Stored data>
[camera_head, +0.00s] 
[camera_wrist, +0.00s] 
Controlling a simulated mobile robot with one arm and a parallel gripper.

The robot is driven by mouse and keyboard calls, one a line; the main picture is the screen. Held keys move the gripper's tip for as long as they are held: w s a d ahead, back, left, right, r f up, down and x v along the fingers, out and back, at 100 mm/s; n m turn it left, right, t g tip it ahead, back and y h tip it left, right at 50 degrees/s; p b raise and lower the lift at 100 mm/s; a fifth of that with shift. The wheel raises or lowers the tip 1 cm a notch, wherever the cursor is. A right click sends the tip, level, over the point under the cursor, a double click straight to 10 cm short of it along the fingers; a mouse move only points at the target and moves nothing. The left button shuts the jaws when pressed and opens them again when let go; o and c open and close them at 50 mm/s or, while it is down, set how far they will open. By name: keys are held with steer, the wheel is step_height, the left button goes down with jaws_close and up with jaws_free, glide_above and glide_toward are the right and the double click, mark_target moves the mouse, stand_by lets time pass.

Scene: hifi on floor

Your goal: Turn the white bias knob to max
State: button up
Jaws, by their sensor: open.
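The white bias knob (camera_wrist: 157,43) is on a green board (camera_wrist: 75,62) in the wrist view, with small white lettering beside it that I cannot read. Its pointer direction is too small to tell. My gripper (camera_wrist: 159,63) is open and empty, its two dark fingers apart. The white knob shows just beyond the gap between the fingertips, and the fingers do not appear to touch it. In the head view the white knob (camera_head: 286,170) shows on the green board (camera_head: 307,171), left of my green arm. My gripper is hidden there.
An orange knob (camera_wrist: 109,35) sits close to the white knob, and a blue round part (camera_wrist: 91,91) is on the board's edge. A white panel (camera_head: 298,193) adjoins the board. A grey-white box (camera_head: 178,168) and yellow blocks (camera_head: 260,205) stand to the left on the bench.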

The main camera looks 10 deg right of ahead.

Task requirements> Print exactly, and only, the lines beginning at the top of the listing and ending at the line with "Controlling a simulated".

Answer in full>
[camera_head, +0.00s] 
[camera_wrist, +0.00s] 
Controlling a simulated mobile robot with one arm and a parallel gripper.

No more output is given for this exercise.